Their view is even if you study hard and ace your grades, how will that tide you over in the future?

Singaporean parents, especially those who believe in meritocracy and social mobility, duly respond that “you get good grades, you don’t need to worry about your future”.

What happens if they are well-intentioned, but wrong?

For the past 9 years, the percentage share of Professional, Managers, Engineers and Technicians (PMETs) among retrenched workers has been rising, according to DBS senior economist Irvin Seah.

These highly-educated individuals have been retrenched at a higher rate than lower-skilled workers.

Degree-holders faced the highest rate of retrenchment, with diploma-holders next in line.

What is alarming is this – the re-employment rate for PMETs is also lower than the other segments of the workforce and the national average.

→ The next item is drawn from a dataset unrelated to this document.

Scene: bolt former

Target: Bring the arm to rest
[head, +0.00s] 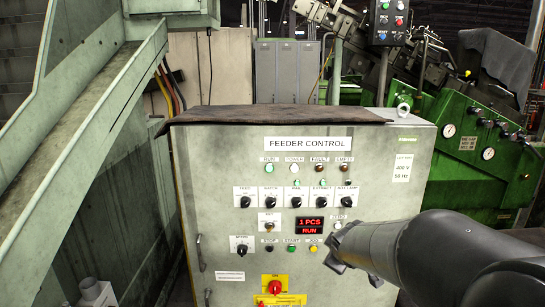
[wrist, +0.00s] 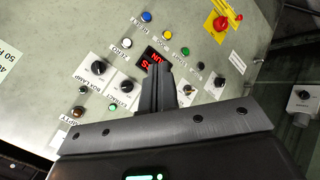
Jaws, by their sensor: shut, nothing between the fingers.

This, despite them having better qualifications.

Half a year after being retrenched, about 60 percent of degree-holders and 60 percent of diploma-holders don’t make it back into the workforce.

The problem comes when at the age of retrenchment, these individuals have long-term bills to pay (such as housing loans) and are faced with rising costs of living in the form of higher cost of goods (like healthcare) and higher taxes (impending GST hike).

Squeezed on all sides, where do they go then?

Looking at the issue from a birds-eye perspective, this is a system problem.

We can speculate as to the causes of why our skilled talent is floundering – influx of cheaper foreign labour, hegemony of government-controlled entities at the expense of home-grown SMEs, personal lack of versatility and resistance to training, global shifts in demand, the “gig economy”, and what have you.

The trickle-down effects of unemployment and under-employment have far-reaching effects on GDP, family (yeah, sex in small spaces but not yielding kids kind of effect), social mobility, societal tensions, and more.

Only the government has the full data set, and consequently the full picture of what’s going on.

That’s why Budget 2019 will be the one to watch.

It’s the chance for Finance Minister Heng Swee Keat, who is expected to become our next Prime Minister, to reveal to the public any inconvenient truths, what people can do about, and how the government intends to help them live up to their full potential.